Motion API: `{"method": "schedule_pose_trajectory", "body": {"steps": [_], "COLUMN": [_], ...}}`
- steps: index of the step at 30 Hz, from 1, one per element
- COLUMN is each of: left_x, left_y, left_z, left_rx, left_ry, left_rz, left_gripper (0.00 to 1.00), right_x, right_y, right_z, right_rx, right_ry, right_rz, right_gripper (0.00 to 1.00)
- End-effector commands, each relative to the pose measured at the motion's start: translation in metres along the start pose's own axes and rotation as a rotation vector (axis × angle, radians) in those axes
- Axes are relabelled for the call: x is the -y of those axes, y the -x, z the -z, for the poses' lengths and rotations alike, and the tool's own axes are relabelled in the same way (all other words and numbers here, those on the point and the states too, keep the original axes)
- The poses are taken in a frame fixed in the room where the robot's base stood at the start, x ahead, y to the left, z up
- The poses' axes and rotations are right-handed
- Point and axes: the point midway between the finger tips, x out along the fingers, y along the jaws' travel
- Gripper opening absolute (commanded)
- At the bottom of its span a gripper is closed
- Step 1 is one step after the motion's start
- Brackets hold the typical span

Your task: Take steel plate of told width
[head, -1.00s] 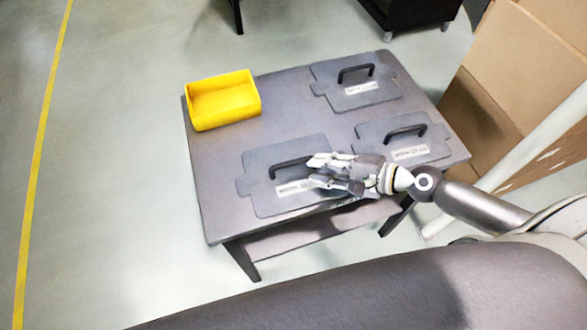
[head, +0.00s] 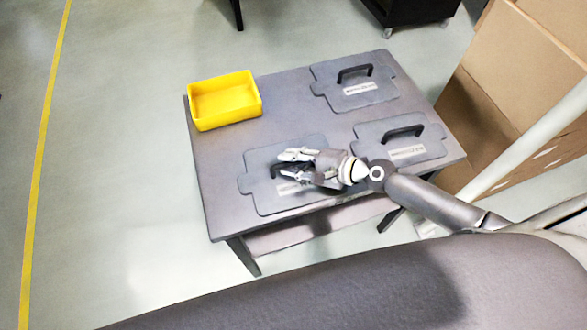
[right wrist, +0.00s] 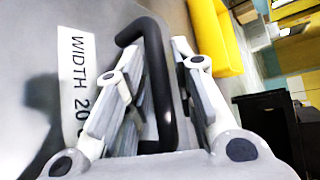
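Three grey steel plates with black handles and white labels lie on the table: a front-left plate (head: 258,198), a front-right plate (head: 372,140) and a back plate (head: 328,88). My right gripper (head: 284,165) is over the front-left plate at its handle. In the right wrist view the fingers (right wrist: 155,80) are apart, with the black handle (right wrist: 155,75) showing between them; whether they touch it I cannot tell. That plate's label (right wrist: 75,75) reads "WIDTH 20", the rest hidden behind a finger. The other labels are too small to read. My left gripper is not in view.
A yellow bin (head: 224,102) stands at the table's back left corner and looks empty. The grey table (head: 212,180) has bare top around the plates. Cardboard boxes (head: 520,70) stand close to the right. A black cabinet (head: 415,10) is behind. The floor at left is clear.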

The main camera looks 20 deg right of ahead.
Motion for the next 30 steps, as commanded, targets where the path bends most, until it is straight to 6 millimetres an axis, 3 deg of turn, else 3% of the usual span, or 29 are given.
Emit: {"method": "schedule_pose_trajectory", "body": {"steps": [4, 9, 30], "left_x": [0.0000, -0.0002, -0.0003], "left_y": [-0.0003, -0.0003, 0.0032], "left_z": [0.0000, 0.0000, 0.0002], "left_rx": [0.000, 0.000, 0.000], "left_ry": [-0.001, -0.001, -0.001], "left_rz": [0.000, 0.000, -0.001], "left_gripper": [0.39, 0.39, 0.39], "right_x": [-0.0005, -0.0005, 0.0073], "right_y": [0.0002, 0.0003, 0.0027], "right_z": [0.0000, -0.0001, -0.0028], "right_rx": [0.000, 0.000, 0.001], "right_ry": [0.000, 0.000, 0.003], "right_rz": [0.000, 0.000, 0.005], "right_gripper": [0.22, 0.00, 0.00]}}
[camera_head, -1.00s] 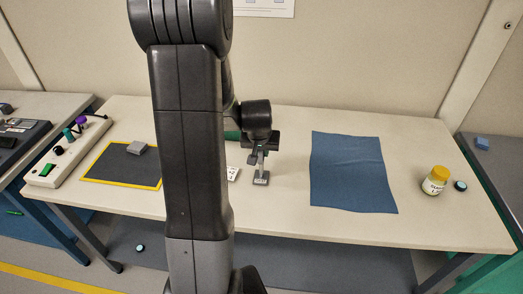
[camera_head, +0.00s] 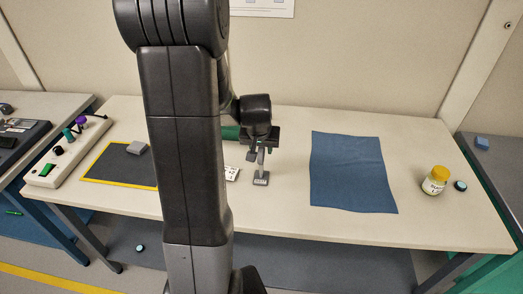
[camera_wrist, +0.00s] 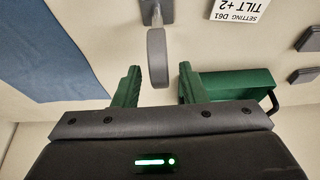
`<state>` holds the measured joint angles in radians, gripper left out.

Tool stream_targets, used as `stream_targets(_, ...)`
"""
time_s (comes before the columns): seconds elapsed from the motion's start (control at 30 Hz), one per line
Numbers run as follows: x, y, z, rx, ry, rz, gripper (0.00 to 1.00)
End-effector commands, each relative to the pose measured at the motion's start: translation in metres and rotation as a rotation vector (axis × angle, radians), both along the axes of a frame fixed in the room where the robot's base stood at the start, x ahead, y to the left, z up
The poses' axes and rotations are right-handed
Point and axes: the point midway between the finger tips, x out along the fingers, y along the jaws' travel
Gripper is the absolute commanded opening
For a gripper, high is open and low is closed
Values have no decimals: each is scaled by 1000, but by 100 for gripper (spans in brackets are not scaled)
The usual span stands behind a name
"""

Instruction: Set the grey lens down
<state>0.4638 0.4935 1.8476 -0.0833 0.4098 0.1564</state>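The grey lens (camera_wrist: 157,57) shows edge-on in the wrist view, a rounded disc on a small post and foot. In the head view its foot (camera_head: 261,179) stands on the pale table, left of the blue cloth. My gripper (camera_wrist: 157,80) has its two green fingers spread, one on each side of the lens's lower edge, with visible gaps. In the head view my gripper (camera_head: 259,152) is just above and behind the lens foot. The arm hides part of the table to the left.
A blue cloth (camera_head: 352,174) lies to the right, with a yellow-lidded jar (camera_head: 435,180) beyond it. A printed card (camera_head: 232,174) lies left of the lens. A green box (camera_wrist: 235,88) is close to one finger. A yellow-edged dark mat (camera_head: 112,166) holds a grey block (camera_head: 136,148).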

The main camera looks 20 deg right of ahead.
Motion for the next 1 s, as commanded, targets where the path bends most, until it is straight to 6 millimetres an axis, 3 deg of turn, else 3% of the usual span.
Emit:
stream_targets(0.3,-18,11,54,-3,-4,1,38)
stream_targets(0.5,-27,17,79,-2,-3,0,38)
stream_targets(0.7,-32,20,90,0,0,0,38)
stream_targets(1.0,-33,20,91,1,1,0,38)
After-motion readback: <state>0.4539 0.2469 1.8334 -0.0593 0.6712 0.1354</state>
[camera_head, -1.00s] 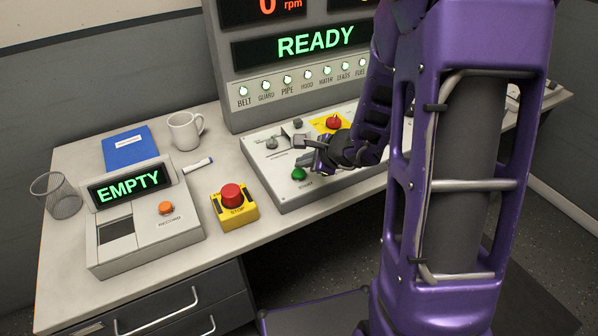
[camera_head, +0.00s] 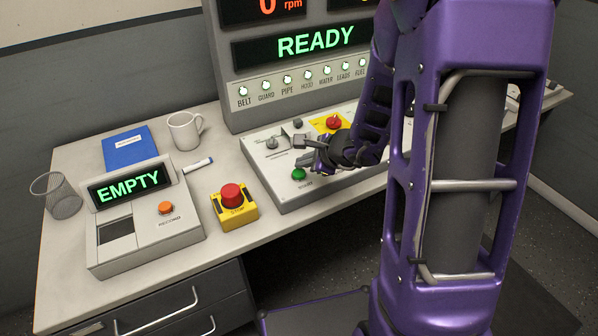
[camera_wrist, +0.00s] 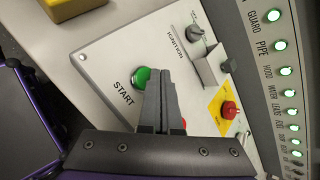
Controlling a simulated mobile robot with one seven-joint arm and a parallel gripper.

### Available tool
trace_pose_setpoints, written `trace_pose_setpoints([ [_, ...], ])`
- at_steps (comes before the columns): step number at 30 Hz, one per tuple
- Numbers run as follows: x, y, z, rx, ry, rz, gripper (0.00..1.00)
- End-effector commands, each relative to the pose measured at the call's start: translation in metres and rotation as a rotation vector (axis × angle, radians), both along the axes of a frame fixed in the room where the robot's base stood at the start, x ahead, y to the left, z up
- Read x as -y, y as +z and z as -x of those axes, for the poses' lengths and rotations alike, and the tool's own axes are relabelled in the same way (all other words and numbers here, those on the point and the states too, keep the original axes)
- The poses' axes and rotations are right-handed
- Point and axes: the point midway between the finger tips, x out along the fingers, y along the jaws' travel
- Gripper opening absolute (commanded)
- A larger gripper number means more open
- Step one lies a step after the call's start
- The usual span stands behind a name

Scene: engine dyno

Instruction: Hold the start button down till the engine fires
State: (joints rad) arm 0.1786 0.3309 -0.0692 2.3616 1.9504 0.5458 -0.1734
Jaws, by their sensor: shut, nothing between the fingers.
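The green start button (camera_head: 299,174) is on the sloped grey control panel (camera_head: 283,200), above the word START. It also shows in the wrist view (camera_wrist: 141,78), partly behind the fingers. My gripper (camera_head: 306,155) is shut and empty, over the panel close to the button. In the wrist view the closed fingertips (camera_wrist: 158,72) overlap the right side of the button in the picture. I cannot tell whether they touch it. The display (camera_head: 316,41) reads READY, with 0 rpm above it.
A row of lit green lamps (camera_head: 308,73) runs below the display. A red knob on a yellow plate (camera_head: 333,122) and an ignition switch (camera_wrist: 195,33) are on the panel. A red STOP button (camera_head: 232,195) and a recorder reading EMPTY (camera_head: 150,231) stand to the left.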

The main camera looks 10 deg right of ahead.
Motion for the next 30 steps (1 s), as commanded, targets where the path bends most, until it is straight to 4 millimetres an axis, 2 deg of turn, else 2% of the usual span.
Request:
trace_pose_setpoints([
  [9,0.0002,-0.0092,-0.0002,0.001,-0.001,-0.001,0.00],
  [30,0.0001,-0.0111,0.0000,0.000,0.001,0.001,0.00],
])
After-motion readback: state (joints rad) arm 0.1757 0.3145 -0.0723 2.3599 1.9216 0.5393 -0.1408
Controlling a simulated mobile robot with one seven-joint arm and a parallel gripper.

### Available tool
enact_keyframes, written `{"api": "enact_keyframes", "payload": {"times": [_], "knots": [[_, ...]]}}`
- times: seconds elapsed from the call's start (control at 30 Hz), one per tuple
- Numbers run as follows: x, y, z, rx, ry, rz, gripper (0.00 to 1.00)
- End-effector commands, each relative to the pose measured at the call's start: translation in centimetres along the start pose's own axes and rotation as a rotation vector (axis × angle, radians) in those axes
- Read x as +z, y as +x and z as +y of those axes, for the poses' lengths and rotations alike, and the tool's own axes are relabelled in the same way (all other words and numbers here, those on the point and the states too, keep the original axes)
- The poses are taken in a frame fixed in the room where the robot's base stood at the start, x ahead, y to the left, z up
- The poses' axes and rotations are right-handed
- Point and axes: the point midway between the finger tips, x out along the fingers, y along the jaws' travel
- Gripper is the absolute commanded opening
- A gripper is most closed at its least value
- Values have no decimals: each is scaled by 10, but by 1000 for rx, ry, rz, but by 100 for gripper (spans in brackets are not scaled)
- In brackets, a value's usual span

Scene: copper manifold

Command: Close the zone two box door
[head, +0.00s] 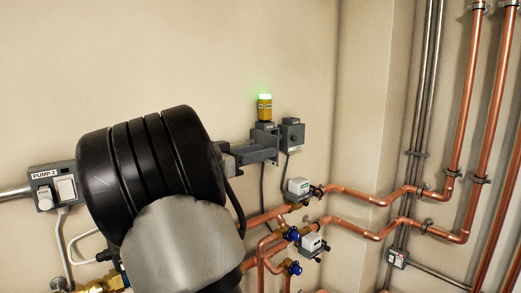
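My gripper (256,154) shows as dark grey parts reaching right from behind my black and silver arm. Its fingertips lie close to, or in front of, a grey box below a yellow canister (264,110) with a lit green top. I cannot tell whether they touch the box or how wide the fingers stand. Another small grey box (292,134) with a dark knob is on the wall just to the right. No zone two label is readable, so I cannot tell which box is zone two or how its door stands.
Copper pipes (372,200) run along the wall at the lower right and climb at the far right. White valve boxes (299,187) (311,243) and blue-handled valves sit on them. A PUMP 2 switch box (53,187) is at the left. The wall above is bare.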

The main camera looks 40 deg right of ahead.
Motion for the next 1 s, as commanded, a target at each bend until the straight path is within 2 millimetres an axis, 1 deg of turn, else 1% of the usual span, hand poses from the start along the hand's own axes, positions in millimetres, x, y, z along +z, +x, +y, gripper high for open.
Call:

:: What you have to do ::
Report all lines of the material that contain the word "opening".

:: Final result ::
- Gripper opening absolute (commanded)
Gripper is the absolute commanded opening
- Gripper opening absolute (commanded)
- Gripper is the absolute commanded opening

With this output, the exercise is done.